Chers amis, ouvrons nos cœurs à la puissance transformative de l’Esprit-Saint. Invitons l’Esprit à nous renouveler et à nous sanctifier, à embraser nos cœurs d’amour pour Dieu et pour notre prochain. Que l’Esprit-Saint nous guide dans notre discernement, nous fortifie dans nos faiblesses et nous inspire à être des témoins fidèles de l’Évangile. Prions pour une effusion nouvelle de l’Esprit-Saint sur nos communautés, sur nos espaces de travail, afin que nous puissions être une flamme d’amour et source de lumière et d’espoir, dans un monde souvent plongé dans les ténèbres.
Nous enfermerons-nous en nous-mêmes, dans le groupe de ceux qui nous ressemblent ? Ou laisserons-nous l’Esprit nous ouvrir à l’inconnu ? Que chacun dans l’Église, dans nos différents charismes et communautés, se tourne vers le Père et demande ce don. Aujourd’hui comme à sa naissance, invoquons avec l’Église : Veni Sancte Spiritus ! Viens, Esprit-Saint, pénètre le cœur de tes fidèles ! Qu’ils soient brûlés du feu de ton amour ! Pousse-nous à ouvrir les portes pour sortir, annoncer et témoigner la joie de l’Évangile, de la rencontre de Celui qui nous donne son feu et cette impérissable joie.
Si nos contemporains manifestent trop souvent de la morosité, ne serait-ce pas parce qu’au lieu de la joie de la vérité, ils s’imprègnent de la tristesse d’une pensée vagabonde, nourrie de fake news, comme on dit maintenant ? Demandons à l’Esprit-Saint, comme le fait la conclusion de la Séquence, que nous venons de chanter de nous donner la joie éternelle : « Da perenne gaudium ». Accueillons cet Esprit de vérité et de joie, accueillons le joyeux message de l’Évangile et celui de l’Église, et répandons autour de nous cette vérité et cette joie dont nous avons la grâce de bénéficier.
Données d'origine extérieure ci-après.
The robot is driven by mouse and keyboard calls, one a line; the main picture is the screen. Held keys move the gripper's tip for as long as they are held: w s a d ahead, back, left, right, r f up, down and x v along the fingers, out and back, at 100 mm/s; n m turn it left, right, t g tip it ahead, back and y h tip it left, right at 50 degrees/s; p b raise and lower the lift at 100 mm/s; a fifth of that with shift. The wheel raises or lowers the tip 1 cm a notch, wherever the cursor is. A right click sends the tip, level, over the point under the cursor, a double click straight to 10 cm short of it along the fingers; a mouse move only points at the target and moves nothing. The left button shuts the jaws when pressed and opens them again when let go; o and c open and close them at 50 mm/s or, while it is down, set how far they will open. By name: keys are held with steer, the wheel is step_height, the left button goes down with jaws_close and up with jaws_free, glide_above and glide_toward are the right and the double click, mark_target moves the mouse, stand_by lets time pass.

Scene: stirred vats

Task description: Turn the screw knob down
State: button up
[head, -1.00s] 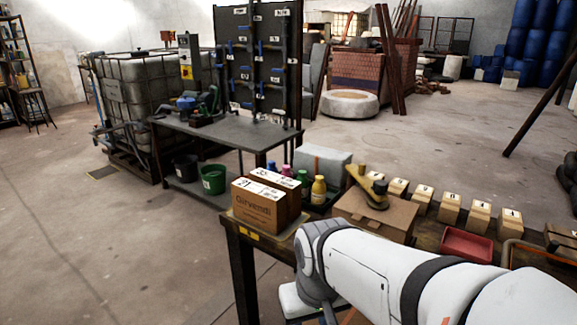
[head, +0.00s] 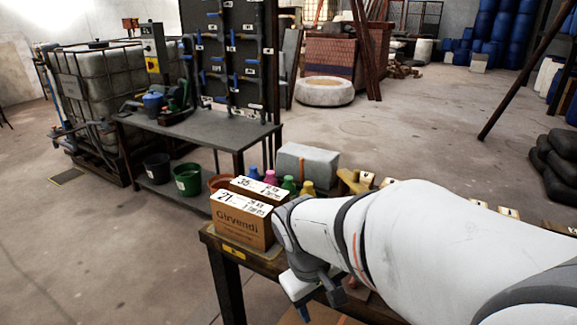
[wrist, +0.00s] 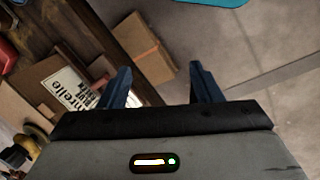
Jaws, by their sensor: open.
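I cannot make out a screw knob for certain in either view. In the head view my gripper (head: 318,296) hangs low by the front edge of the workbench, right of the cartons. My arm hides much of the bench top.
Two labelled cartons (head: 243,222) stand at the bench's left end, with small coloured bottles (head: 289,185) behind. A grey table (head: 205,130) with a tall black panel (head: 228,50) stands farther back. A brown box (wrist: 146,47) lies ahead in the wrist view.

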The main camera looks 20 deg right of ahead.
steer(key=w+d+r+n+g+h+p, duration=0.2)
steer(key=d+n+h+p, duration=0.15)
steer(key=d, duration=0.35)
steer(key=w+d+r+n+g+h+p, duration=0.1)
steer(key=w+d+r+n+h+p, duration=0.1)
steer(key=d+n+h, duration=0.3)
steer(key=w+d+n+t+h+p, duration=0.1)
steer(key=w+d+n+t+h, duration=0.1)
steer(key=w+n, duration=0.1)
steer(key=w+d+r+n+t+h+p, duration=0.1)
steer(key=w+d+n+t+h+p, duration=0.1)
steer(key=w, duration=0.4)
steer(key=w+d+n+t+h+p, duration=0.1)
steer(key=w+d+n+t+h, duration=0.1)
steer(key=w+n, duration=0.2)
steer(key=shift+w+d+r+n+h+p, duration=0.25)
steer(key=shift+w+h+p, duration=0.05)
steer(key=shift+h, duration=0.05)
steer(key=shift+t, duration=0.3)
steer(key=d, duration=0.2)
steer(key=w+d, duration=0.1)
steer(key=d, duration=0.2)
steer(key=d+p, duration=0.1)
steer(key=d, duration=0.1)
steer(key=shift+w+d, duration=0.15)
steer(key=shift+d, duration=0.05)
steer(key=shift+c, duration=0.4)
Chers amis, demain, lundi de Pentecôte, un jour pour prier et célébrer la mémoire de Marie, Mère de l’Église, nous invite aussi à la joie, en célébrant celle qui est « causa nostræ laetitiæ ». Nous nous confions spécialement à sa tendresse. Qu’Elle aide chacun de nous à porter les bons fruits de l’Esprit pour devenir de plus en plus témoins de l’Amour du Père ! Amen.